For several years, central banks around the world have added sizable amounts of gold to their reserves.
The precious metal equated to approximately 10% of central banks’ reserve portfolios in 2019. After further robust purchasing — including a 152% buying boost in 2022, the highest level since 1950 — in 2024, gold composed 15% of banks’ reserve portfolios, according to a State Street Global Advisors report.
In addition, a number of banks seem to be holding on to the metal, according to Everett Millman, a precious metals specialist at Gainesville Coins.
“Only a select few central banks are selling any gold,” Millman says. “That appears to be a steady, consistent trend that’s likely to continue.”

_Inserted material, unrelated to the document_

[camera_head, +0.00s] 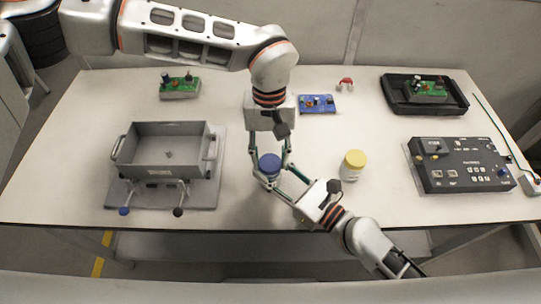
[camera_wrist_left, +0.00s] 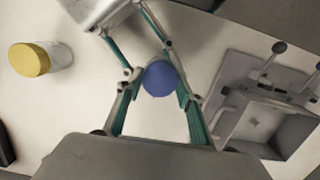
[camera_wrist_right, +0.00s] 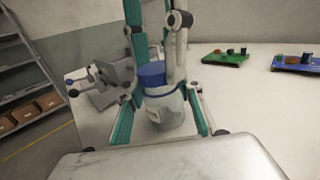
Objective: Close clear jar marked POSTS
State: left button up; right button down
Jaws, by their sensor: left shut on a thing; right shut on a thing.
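A clear jar (camera_wrist_right: 164,112) with a blue lid (camera_head: 269,164) stands upright near the middle of the table; no marking on it is readable. My left gripper (camera_head: 269,168) comes down from above and is shut on the blue lid, which also shows in the left wrist view (camera_wrist_left: 161,79). My right gripper (camera_head: 276,180) reaches in from the front right and is shut on the jar body below the lid. The lid sits on the jar's top; I cannot tell how tight it is. A second jar (camera_head: 350,174) with a yellow lid (camera_head: 355,158) stands to the right.
A grey bin fixture (camera_head: 165,188) with handles stands at left. A black control box (camera_head: 460,165) is at right, with a black tray (camera_head: 394,104) behind it. Circuit boards, one green (camera_head: 180,86) and one blue (camera_head: 318,104), and a small red item (camera_head: 345,83) lie at the back.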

Possible Metal Motivations
Central banks have said they find several of gold’s qualities appealing, according to a 2024 World Gold Council survey.
National banks from both emerging markets and developed economies said gold’s status as a long-term store of value and inflationary hedge, performance during times of crisis and effective portfolio diversification capabilities were three of top elements that have prompted them to hold gold.

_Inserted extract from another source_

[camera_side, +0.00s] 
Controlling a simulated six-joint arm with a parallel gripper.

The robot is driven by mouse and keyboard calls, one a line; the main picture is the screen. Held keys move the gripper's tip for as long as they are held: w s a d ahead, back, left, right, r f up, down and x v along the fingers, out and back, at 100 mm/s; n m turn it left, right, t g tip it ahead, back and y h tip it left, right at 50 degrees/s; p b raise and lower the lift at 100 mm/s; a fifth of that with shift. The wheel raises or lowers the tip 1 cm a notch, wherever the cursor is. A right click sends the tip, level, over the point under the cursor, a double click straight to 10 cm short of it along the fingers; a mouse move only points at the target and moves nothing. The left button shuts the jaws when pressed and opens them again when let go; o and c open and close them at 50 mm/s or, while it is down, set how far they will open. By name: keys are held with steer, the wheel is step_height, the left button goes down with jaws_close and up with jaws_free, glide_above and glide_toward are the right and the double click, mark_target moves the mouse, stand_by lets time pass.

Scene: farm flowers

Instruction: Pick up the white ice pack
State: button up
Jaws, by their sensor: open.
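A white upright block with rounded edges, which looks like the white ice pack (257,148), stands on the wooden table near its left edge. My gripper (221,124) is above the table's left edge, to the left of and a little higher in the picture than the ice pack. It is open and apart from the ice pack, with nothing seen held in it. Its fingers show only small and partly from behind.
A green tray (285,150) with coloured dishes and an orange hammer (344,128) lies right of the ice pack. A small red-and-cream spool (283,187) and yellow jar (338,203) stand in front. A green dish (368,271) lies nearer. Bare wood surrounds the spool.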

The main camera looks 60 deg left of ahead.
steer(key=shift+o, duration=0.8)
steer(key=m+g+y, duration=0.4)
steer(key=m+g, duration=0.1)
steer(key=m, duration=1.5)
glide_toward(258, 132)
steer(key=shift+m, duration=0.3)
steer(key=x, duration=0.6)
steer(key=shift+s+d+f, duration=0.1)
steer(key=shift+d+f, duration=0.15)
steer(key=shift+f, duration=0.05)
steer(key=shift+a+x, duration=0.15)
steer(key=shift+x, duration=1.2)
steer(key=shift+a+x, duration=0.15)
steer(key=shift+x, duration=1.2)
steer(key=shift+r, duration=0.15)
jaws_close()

“It’s becoming clear that, particularly for economies that are emerging markets, they’re trying to diversify away from dollar-denominated assets,” Millman says. “Gold is just the most logical alternative. Gold is valued everywhere; everybody is happy to take gold in trade.”
Because silver, like gold, has a long history of being a monetary metal, central banks holding equal amounts of both precious metals might seem like a reasonable assumption. They tend, however, to favor gold, according to Millman — who says the current demand for silver may be a deterrent.
“Much of the silver supply — more than half — every year is consumed by various industrial processes,” he says. “It would be similar to if central banks [were] stockpiling copper; eventually, there would be massive shortages of copper in the market for industrial purposes. That strikes me as the main reason why they don’t hold silver, although historically a few countries like Mexico and India have held silver reserves historically.”
The price differential between gold and silver, coupled with logistical challenges, could be another factor.
“Silver is over 80 times less valuable than gold, [which] means central banks would have to have a lot of space to put all of that silver,” Millman says. “Gold is pretty compact; $1 million worth takes up a surprisingly small space — whereas with silver, they would probably just run out of room.”
Gainesville Coins on Pursuing Precious Metal Ownership
While central banks may have shown an inclination for gold, silver’s traditionally lower price point can make it a potential asset choice for individual investors with a budget that might not allow them to enter the gold market at today’s pricing levels.
Silver, as of Feb. 18, was $33.17 an ounce — roughly 88% less than gold, which was $2,944.59 per ounce.
If that’s still more than you were hoping to spend, Millman advises using a dollar-cost averaging strategy — consistently buying a pre-determined dollar amount of silver each week or month, such as $50 per purchase, which can help average out price fluctuations that occur.
“Anyone can get started buying silver on a budget of less than $100,” the Gainesville Coins specialist says. “The barrier to entry is not as strong as a lot of people might think.”